A monumental and exceptionally rare nautical chart authored and published under the direction of Penelope Steel, one of the only women known to have produced maritime charts in the early nineteenth century. Spanning the southeastern seaboard of the United States from Cape Canaveral to Cape Hatteras, this large-format, three-sheet chart is a standalone publication within the Steel’s New and Correct Chart of the Coast of North America series, prepared at a time of mounting geopolitical strain between Britain and the United States.
Issued in 1808, the chart reflects Britain’s urgent need for reliable navigational intelligence in the western Atlantic, as maritime tensions with the United States escalated in the wake of the 1807 Chesapeake–Leopard Affair and the implementation of the U.S. Embargo Act later that year. British commercial and naval vessels continued to operate along the American coast despite deteriorating relations (although a reduction in commercial traffic might have influenced the extreme rarity of the chart), and privately published charts such as this, later selected by the Admiralty Chart Committee for supply to the fleet, filled an essential void in hydrographic coverage during the years preceding the War of 1812.
Inset plans detail five critical American ports: St. Augustine, the Savannah River, Port Royal, Charleston, and Cape Fear River. The main chart renders in close detail the barrier islands, shoals, river mouths, and soundings of the Florida, Georgia, South Carolina, and North Carolina coasts. Rhumb lines and compass roses crisscross the Atlantic approaches, emphasizing the chart’s practical function for British mariners making landfall from the open ocean.

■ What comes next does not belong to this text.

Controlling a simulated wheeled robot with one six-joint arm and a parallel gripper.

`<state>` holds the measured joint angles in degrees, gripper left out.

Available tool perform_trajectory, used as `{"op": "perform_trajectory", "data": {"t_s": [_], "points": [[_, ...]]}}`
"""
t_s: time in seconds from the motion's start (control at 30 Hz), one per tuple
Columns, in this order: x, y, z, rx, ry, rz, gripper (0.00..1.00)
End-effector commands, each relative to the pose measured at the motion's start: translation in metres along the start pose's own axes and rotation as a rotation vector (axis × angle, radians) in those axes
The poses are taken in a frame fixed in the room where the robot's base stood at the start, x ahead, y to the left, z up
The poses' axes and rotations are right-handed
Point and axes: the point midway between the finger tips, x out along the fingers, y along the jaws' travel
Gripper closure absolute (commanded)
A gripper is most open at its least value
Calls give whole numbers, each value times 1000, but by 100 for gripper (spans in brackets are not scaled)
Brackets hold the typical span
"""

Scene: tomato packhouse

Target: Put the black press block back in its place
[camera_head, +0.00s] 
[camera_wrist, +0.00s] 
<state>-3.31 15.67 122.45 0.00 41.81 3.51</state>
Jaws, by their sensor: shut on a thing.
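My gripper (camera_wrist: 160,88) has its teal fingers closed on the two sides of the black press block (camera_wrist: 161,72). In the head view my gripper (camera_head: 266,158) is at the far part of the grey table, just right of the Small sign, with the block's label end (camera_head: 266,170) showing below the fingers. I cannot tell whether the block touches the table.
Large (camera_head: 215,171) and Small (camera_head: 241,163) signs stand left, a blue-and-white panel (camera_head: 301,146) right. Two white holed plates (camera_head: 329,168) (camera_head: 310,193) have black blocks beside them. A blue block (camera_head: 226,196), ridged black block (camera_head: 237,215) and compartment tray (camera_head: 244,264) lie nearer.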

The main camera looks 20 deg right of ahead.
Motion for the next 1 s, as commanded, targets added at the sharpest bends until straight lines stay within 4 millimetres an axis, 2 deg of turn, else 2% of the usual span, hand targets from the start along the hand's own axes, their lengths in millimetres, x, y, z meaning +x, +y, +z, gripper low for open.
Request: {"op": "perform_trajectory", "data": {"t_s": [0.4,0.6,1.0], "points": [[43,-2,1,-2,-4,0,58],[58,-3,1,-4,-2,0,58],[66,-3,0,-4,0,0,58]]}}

Penelope Steel assumed leadership of the Steel family chart-publishing business following the death of her husband, David Steel Jr., in 1803. She maintained and expanded the firm’s output during a period when women were almost entirely excluded from technical authorship. Issued under the name “P. Mason” after her 1806 remarriage to William Mason, this chart demonstrates her continued command of the firm’s navigational publications.
Rarity
Extremely rare. OCLC locates only one institutional example of this chart, held by the British Library.